Mercedes isn't afraid to admit it has teamed up with Nissan for the X-Class, with much of its underpinnings shared with the Japanese firm's Navara. That's no bad thing, because the Navara has a tough ladder chassis and more advanced suspension than most pick-ups, giving it better on-road manners. Yet it still retains very good towing and carrying figures.
However, Mercedes has worked on the X-Class's ride and handling separately, and it's noticeable on the road. Don't go thinking it rides better than a similarly priced large SUV such as the Kia Sorento or Hyundai Santa Fe, but the X-Class remains more composed at all speeds than the Nissan Navara and Toyota Hilux. However, the Amarok and Ranger manage to keep their passengers more comfortable still.

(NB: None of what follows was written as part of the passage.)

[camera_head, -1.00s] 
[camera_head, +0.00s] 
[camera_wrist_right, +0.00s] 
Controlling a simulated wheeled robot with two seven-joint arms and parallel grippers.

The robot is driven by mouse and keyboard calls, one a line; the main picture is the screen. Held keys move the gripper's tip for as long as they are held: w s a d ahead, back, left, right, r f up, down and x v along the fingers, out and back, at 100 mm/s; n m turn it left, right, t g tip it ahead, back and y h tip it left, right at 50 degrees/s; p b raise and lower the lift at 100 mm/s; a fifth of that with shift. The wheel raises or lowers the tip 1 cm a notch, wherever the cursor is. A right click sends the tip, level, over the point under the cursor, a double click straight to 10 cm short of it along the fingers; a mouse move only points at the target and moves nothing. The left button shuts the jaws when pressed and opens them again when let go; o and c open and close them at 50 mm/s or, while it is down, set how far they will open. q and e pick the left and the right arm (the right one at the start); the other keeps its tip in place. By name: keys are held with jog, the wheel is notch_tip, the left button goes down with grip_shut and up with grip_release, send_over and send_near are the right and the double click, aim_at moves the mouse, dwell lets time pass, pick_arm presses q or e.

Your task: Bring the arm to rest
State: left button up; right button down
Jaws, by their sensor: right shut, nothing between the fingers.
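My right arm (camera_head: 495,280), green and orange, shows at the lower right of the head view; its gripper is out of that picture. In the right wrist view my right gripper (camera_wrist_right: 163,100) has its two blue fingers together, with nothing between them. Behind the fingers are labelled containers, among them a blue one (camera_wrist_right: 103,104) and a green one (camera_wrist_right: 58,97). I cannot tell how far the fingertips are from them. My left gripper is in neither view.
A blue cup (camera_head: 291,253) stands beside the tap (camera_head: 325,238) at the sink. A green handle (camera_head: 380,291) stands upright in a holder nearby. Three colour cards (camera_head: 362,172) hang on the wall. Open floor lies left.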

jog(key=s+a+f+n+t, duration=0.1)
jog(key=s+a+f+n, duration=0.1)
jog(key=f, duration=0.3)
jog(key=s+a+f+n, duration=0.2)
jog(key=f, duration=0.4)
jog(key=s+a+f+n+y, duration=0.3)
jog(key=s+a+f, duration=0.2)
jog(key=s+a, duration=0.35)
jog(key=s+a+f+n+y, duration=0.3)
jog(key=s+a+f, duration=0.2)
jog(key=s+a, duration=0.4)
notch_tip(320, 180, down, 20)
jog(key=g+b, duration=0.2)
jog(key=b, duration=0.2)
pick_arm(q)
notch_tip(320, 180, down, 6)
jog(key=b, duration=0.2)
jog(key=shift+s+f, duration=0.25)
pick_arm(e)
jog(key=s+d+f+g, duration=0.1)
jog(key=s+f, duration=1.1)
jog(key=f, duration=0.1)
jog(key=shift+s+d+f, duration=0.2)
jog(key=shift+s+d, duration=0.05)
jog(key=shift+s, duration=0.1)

Another area in which the X-Class is better than the Navara – and most of its rivals, for that matter – is its steering, which stays consistently weighted and precise in two-wheel drive mode. Select four-wheel drive mode (standard across the range) and there's some corruption as the front wheels are called into action. But, again, no pick-up will put a smile on your face down a winding back road. They're designed to be tough, not agile, hence the X-Class's relatively slow steering set-up and pronounced body lean.
That's also why there are no firecrackers in the engine range. A six-cylinder diesel will arrive next year, but for now there are two 2.3-litre four-cylinder diesels designed for low-down pull rather than outright pace. So far, we've tried the more powerful 187bhp 250d (the other being the 161bhp 220d), which is far from quick but offers good flexibility – and that's exactly what you want when towing. It stays hushed at a cruise, too, so it's a shame that Mercedes' automatic gearbox (standard on the 250d) is sluggish between changes.
All X-Class models can tow 3500kg. That's enough to cover the majority of tasks and is the same as the Navara, Volkswagen Amarok and Ford Ranger.